>>>

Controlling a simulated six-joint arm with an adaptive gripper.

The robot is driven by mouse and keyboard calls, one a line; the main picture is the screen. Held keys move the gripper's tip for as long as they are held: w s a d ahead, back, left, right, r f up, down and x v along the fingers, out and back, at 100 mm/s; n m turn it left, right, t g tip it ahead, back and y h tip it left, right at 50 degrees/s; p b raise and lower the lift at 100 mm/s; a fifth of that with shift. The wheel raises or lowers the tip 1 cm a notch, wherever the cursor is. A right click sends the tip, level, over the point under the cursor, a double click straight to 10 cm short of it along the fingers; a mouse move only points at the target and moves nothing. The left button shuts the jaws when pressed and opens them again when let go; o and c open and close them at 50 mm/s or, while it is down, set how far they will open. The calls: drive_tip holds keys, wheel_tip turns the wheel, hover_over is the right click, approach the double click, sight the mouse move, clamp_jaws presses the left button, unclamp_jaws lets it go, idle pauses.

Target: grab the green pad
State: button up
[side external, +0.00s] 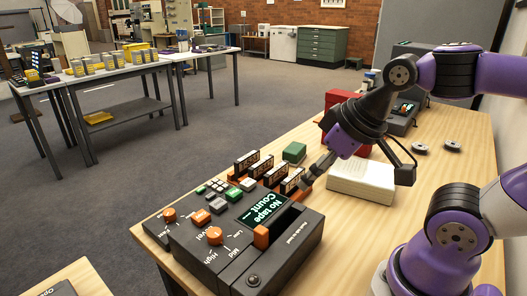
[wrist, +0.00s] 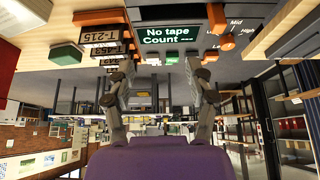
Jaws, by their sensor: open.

<<<

**Goal of the exercise:** Retype exactly, please, the span from the line holding "The robot is" through the closing line of the data, both ends included, without the pictures.

**Response below:**
The robot is driven by mouse and keyboard calls, one a line; the main picture is the screen. Held keys move the gripper's tip for as long as they are held: w s a d ahead, back, left, right, r f up, down and x v along the fingers, out and back, at 100 mm/s; n m turn it left, right, t g tip it ahead, back and y h tip it left, right at 50 degrees/s; p b raise and lower the lift at 100 mm/s; a fifth of that with shift. The wheel raises or lowers the tip 1 cm a notch, wherever the cursor is. A right click sends the tip, level, over the point under the cursor, a double click straight to 10 cm short of it along the fingers; a mouse move only points at the target and moves nothing. The left button shuts the jaws when pressed and opens them again when let go; o and c open and close them at 50 mm/s or, while it is down, set how far they will open. The calls: drive_tip holds keys, wheel_tip turns the wheel, hover_over is the right click, approach the double click, sight the mouse move, clamp_jaws presses the left button, unclamp_jaws lets it go, idle pauses.

Target: grab the green pad
State: button up
[side external, +0.00s] 
[wrist, +0.00s] 
Jaws, by their sensor: open.

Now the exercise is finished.